PECS Sun 03-Feb-19 11:36:47

Look at the bloody statistics.. rise in children living in poverty =lower educational standards.
Except for example in Cuba where because the government invested in education the literacy levels are higher than USA.
Of course there has always been poverty and there have also always been poor educational standards ..there is a clear correlation. Of course some youngsters from less affluent homes have the broken the mould and succeed educationally, Have you read Alan Johnsons autobiography?
The bigger the gap between the wealthy and the poor in a country also has a significant impact
Society has changed and is changing fast and the expectations in 2019 are way, way different to 1940s/50s.
Like comparing apples and a plug!
Let's stop saying what it used to be like and start looking at real ways to make improvements today...now! It is not by getting a shoe shop to chat to a kid when they buy their £50 plus shoes!

Jalima1108 Sun 03-Feb-19 11:51:15

Why has young mothers poor parent skills, because their parents had poor parenting skills , when and why did this start.
Possibly with the advent of mobile phones Anniebach - some mothers are more intent on their phones than on talking to their children.

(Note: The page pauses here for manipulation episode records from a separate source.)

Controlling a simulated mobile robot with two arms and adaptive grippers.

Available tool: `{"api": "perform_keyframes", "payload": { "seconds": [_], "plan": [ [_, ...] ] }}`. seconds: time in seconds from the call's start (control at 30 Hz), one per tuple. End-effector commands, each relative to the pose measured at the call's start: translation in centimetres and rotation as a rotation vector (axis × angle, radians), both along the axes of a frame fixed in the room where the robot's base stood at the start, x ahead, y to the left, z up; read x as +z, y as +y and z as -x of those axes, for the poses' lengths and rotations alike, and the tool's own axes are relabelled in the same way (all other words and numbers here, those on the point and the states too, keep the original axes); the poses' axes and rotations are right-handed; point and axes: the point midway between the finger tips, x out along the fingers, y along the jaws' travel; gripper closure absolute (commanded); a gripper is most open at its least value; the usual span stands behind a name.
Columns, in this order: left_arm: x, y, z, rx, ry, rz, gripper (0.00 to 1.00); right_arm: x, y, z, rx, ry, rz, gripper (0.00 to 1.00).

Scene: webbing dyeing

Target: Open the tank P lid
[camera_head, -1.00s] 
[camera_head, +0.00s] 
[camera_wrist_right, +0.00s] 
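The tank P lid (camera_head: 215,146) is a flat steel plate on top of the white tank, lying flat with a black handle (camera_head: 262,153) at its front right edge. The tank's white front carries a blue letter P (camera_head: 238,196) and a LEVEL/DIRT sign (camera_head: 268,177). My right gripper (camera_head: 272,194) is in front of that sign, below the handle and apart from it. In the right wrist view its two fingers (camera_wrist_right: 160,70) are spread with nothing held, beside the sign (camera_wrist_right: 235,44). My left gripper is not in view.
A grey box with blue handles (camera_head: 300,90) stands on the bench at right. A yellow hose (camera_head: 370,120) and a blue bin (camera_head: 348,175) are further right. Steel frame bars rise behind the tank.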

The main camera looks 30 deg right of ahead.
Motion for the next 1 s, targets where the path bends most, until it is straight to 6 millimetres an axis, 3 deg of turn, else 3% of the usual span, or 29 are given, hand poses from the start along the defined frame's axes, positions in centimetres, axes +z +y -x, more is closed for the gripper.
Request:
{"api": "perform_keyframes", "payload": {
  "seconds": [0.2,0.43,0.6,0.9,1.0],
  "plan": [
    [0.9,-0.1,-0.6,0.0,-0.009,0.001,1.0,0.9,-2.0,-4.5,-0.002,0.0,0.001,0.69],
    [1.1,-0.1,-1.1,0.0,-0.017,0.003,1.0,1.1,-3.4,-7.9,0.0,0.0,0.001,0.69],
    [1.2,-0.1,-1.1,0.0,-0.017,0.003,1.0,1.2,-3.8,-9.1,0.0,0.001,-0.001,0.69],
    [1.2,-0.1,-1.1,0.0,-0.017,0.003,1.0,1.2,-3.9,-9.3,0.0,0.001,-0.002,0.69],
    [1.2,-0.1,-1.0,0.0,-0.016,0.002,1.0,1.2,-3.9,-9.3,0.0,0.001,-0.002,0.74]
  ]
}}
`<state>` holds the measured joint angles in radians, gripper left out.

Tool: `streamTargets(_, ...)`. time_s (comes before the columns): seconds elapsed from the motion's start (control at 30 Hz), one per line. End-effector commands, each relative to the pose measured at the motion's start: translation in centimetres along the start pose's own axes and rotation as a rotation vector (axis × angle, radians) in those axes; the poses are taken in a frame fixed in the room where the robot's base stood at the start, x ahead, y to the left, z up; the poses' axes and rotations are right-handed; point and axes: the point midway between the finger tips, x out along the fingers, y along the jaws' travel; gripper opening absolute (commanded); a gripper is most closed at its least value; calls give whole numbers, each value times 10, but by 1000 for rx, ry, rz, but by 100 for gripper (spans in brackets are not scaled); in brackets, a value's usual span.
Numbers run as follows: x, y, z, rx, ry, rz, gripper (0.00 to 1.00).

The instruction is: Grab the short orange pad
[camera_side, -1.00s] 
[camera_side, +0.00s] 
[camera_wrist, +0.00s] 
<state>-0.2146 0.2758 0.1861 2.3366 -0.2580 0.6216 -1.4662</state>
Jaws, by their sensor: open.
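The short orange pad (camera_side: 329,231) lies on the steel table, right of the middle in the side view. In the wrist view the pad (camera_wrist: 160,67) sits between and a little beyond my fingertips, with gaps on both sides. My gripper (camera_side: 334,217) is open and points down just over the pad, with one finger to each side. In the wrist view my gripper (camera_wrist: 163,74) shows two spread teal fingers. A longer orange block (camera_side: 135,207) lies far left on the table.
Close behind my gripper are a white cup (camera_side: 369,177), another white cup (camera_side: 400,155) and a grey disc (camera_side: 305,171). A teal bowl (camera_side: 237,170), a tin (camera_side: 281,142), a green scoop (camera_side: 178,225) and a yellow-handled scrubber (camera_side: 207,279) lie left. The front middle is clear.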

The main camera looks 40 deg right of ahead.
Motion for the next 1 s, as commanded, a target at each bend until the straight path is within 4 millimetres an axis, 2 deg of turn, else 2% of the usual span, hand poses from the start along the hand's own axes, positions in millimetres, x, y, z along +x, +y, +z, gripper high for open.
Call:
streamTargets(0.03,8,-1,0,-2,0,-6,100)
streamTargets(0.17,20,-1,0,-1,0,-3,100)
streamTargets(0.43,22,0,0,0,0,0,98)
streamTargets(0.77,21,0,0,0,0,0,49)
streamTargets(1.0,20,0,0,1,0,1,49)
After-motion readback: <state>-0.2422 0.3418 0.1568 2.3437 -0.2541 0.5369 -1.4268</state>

I think any communication with children at any point is a good thing. My only thought is that the kind of parents who buy fitted shoes from Clarkes are not likely to have children who are not spoken to.
I was about to post the same M0nica

Anniebach Sun 03-Feb-19 11:52:47

So when did it start PECS ? Do we not learn from the past?
Parenting is failing and it cannot be blamed on the last 11 years , parents of 4 year olds were not born in the last 11 years . Using this government to blame for lack of parenting skills does not make sense . I am not defending this government but we cannot lay the blame on it for bad parenting of the grandparents of 4 year olds can we ?

Luckygirl Sun 03-Feb-19 11:54:56

Where is the "head in hands icon" ? - I need it right now!!!